▶ [Raw data]
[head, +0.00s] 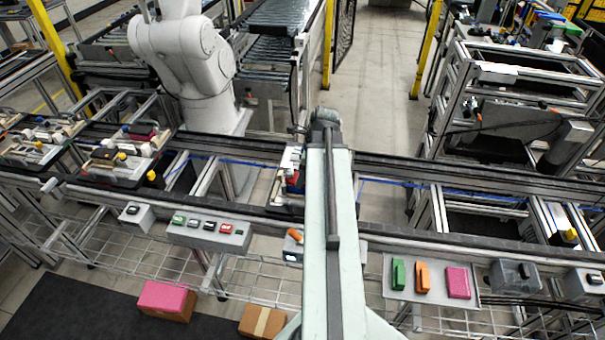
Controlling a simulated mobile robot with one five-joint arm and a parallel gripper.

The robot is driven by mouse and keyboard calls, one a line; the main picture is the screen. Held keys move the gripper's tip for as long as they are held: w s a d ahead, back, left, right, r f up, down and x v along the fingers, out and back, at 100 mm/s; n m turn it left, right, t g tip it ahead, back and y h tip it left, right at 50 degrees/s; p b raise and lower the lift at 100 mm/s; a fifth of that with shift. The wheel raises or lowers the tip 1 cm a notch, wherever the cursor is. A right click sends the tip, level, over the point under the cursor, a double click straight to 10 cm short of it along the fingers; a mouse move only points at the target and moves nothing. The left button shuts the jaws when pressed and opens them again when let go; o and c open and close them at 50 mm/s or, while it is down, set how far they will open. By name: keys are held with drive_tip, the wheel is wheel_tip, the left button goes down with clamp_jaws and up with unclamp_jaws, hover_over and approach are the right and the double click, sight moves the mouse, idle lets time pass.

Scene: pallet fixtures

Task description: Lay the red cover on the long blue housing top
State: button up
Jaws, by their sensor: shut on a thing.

▶ [Task] Give an exact copy of the material, leaving out every picture.

▶ [Response]
[head, +0.00s] 
Controlling a simulated mobile robot with one five-joint arm and a parallel gripper.

The robot is driven by mouse and keyboard calls, one a line; the main picture is the screen. Held keys move the gripper's tip for as long as they are held: w s a d ahead, back, left, right, r f up, down and x v along the fingers, out and back, at 100 mm/s; n m turn it left, right, t g tip it ahead, back and y h tip it left, right at 50 degrees/s; p b raise and lower the lift at 100 mm/s; a fifth of that with shift. The wheel raises or lowers the tip 1 cm a notch, wherever the cursor is. A right click sends the tip, level, over the point under the cursor, a double click straight to 10 cm short of it along the fingers; a mouse move only points at the target and moves nothing. The left button shuts the jaws when pressed and opens them again when let go; o and c open and close them at 50 mm/s or, while it is down, set how far they will open. By name: keys are held with drive_tip, the wheel is wheel_tip, the left button goes down with clamp_jaws and up with unclamp_jaws, hover_over and approach are the right and the double click, sight moves the mouse, idle lets time pass.

Scene: pallet fixtures

Task description: Lay the red cover on the long blue housing top
State: button up
Jaws, by their sensor: shut on a thing.

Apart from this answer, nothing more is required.